▶ _Task to carry out_
Pictures do not belong in the copy, so please give every entry below again exactly.

══ Data for this task ══

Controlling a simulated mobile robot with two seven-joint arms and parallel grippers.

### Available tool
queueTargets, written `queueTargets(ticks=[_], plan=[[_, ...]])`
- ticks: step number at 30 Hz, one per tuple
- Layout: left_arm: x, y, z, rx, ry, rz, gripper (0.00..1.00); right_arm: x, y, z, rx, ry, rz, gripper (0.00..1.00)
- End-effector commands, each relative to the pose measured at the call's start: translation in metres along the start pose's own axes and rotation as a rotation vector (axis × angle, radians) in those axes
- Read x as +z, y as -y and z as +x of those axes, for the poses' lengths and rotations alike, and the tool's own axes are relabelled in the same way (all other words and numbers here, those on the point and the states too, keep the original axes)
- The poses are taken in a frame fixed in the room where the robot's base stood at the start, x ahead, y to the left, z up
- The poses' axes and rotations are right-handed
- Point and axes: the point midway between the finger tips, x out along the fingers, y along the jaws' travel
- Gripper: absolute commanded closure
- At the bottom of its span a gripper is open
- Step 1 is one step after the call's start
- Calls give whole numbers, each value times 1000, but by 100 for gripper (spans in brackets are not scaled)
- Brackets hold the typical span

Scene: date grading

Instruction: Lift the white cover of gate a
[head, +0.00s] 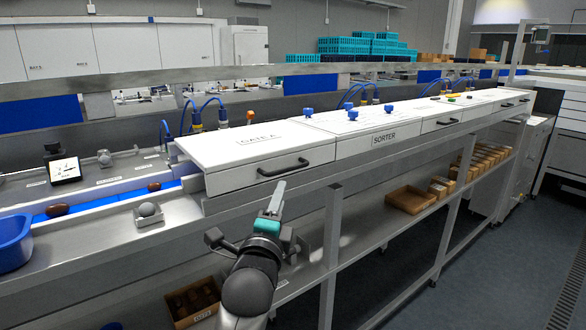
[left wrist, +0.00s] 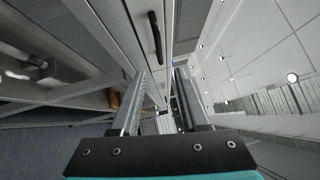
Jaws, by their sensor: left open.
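The white cover of gate a (head: 225,145) lies closed on the line, with its printed label on top and a black bar handle (head: 283,168) on its front face. My left gripper (head: 276,192) is just in front of and below that handle, apart from it, open and empty. In the left wrist view the open fingers (left wrist: 158,88) point along the white front, and a black handle (left wrist: 155,38) shows beyond the fingertips. My right gripper is in neither view.
The sorter cover (head: 375,118) with blue knobs adjoins on the right. A blue bowl (head: 12,243), a grey ball on a block (head: 148,210) and a dark date (head: 58,210) are at left. A steel post (head: 331,240) stands right of my gripper; crates (head: 410,200) sit on the lower shelf.

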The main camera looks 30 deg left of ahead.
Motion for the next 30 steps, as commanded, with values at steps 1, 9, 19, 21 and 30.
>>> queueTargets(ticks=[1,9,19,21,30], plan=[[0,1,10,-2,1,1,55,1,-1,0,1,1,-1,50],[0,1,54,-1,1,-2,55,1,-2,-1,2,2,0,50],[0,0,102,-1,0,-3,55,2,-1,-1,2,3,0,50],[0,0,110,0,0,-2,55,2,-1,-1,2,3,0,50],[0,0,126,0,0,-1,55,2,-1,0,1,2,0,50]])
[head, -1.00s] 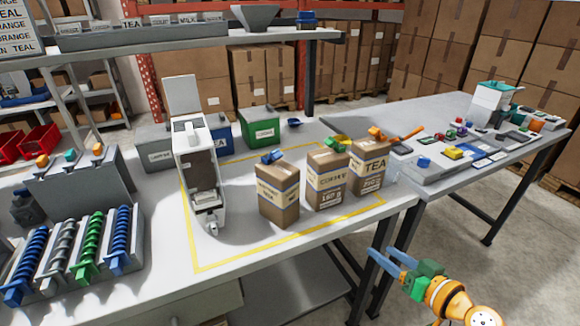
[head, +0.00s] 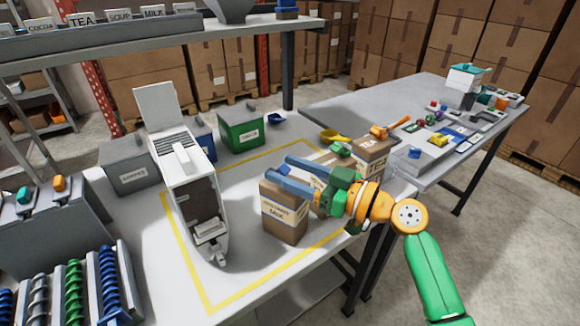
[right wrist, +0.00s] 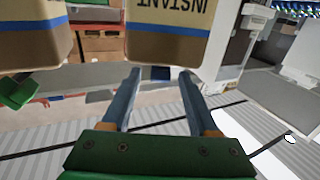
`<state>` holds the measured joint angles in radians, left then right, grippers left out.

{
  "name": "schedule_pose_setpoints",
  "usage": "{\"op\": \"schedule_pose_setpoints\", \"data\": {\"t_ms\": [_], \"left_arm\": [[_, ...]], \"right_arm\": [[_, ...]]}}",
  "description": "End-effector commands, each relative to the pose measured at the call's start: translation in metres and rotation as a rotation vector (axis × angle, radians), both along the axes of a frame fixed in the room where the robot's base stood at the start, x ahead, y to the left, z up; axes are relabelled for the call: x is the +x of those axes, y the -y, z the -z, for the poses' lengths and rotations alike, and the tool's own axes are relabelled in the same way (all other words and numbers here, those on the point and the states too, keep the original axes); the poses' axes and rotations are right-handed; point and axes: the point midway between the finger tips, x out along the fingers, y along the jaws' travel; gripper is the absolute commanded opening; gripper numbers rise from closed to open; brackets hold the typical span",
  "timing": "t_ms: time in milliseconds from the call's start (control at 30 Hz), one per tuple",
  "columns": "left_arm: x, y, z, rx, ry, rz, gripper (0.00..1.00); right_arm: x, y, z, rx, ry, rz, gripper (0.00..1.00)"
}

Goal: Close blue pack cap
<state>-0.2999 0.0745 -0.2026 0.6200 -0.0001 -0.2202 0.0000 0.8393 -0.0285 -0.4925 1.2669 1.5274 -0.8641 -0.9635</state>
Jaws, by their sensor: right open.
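The brown milk pack (head: 284,212) with a blue band stands upright on the table inside the yellow outline. Its blue cap is mostly hidden behind my fingers in the head view; a dark blue piece (right wrist: 156,73) shows at the pack's top edge in the right wrist view. My right gripper (head: 277,167) is open, with its two blue fingers at the top of this pack, one on each side of that piece. The pack's lettered face (right wrist: 165,40) appears upside down in the right wrist view. I cannot tell whether the fingers touch the cap. My left gripper is not in view.
The tea pack (head: 372,160) and another pack, partly hidden behind my right gripper, stand to the right. A white dispenser (head: 192,185) stands to the left. A green bin (head: 241,132) and a yellow scoop (head: 335,137) are behind. The table's front strip is clear.

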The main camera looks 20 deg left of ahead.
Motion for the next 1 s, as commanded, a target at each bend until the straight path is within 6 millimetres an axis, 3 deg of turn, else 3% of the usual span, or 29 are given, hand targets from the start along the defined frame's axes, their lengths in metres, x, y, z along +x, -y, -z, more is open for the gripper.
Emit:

═══

▶ _The output_
Controlling a simulated mobile robot with two seven-joint arms and parallel grippers.

### Available tool
queueTargets, written `queueTargets(ticks=[_], plan=[[_, ...]])`
- ticks: step number at 30 Hz, one per tuple
- Layout: left_arm: x, y, z, rx, ry, rz, gripper (0.00..1.00); right_arm: x, y, z, rx, ry, rz, gripper (0.00..1.00)
- End-effector commands, each relative to the pose measured at the call's start: translation in metres along the start pose's own axes and rotation as a rotation vector (axis × angle, radians) in those axes
- Read x as +z, y as -y and z as +x of those axes, for the poses' lengths and rotations alike, and the tool's own axes are relabelled in the same way (all other words and numbers here, those on the point and the states too, keep the original axes)
- The poses are taken in a frame fixed in the room where the robot's base stood at the start, x ahead, y to the left, z up
- The poses' axes and rotations are right-handed
- Point and axes: the point midway between the finger tips, x out along the fingers, y along the jaws' travel
- Gripper: absolute commanded closure
- At the bottom of its span a gripper is open
- Step 1 is one step after the call's start
- Calls give whole numbers, each value times 1000, but by 100 for gripper (spans in brackets are not scaled)
- Brackets hold the typical span

Scene: date grading

Instruction: Lift the white cover of gate a
[head, +0.00s] 
[left wrist, +0.00s] 
Jaws, by their sensor: left open.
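The white cover of gate a (head: 225,145) lies closed on the line, with its printed label on top and a black bar handle (head: 283,168) on its front face. My left gripper (head: 276,192) is just in front of and below that handle, apart from it, open and empty. In the left wrist view the open fingers (left wrist: 158,88) point along the white front, and a black handle (left wrist: 155,38) shows beyond the fingertips. My right gripper is in neither view.
The sorter cover (head: 375,118) with blue knobs adjoins on the right. A blue bowl (head: 12,243), a grey ball on a block (head: 148,210) and a dark date (head: 58,210) are at left. A steel post (head: 331,240) stands right of my gripper; crates (head: 410,200) sit on the lower shelf.

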The main camera looks 30 deg left of ahead.
Motion for the next 30 steps, as commanded, with values at steps 1, 9, 19, 21 and 30.
>>> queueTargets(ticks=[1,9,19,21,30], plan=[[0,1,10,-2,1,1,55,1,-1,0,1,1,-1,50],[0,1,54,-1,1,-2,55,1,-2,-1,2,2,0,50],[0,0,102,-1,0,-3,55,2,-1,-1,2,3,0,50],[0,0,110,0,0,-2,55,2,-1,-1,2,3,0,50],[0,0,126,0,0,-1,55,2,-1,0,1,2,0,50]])
[head, -1.00s] 
[head, +0.00s] 
[right wrist, +0.00s] 
`<state>` holds the measured joint angles in radians, left then right, grippers left out.

{
  "name": "schedule_pose_setpoints",
  "usage": "{\"op\": \"schedule_pose_setpoints\", \"data\": {\"t_ms\": [_], \"left_arm\": [[_, ...]], \"right_arm\": [[_, ...]]}}",
  "description": "End-effector commands, each relative to the pose measured at the call's start: translation in metres and rotation as a rotation vector (axis × angle, radians), both along the axes of a frame fixed in the room where the robot's base stood at the start, x ahead, y to the left, z up; axes are relabelled for the call: x is the +x of those axes, y the -y, z the -z, for the poses' lengths and rotations alike, and the tool's own axes are relabelled in the same way (all other words and numbers here, those on the point and the states too, keep the original axes); the poses' axes and rotations are right-handed; point and axes: the point midway between the finger tips, x out along the fingers, y along the jaws' travel; gripper is the absolute commanded opening; gripper numbers rise from closed to open; brackets hold the typical span",
  "timing": "t_ms: time in milliseconds from the call's start (control at 30 Hz), one per tuple",
  "columns": "left_arm: x, y, z, rx, ry, rz, gripper (0.00..1.00); right_arm: x, y, z, rx, ry, rz, gripper (0.00..1.00)"
}

Goal: Close blue pack cap
<state>-0.2999 0.0745 -0.2026 0.6200 -0.0001 -0.2202 0.0000 0.8393 -0.0285 -0.4925 1.2669 1.5274 -0.8641 -0.9635</state>
Jaws, by their sensor: right open.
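The brown milk pack (head: 284,212) with a blue band stands upright on the table inside the yellow outline. Its blue cap is mostly hidden behind my fingers in the head view; a dark blue piece (right wrist: 156,73) shows at the pack's top edge in the right wrist view. My right gripper (head: 277,167) is open, with its two blue fingers at the top of this pack, one on each side of that piece. The pack's lettered face (right wrist: 165,40) appears upside down in the right wrist view. I cannot tell whether the fingers touch the cap. My left gripper is not in view.
The tea pack (head: 372,160) and another pack, partly hidden behind my right gripper, stand to the right. A white dispenser (head: 192,185) stands to the left. A green bin (head: 241,132) and a yellow scoop (head: 335,137) are behind. The table's front strip is clear.

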The main camera looks 20 deg left of ahead.
Motion for the next 1 s, as commanded, a target at each bend until the straight path is within 6 millimetres an axis, 3 deg of turn, else 3% of the usual span, or 29 are given, hand targets from the start along the defined frame's axes, their lengths in metres, x, y, z along +x, -y, -z, more is open for the gripper.
Emit:

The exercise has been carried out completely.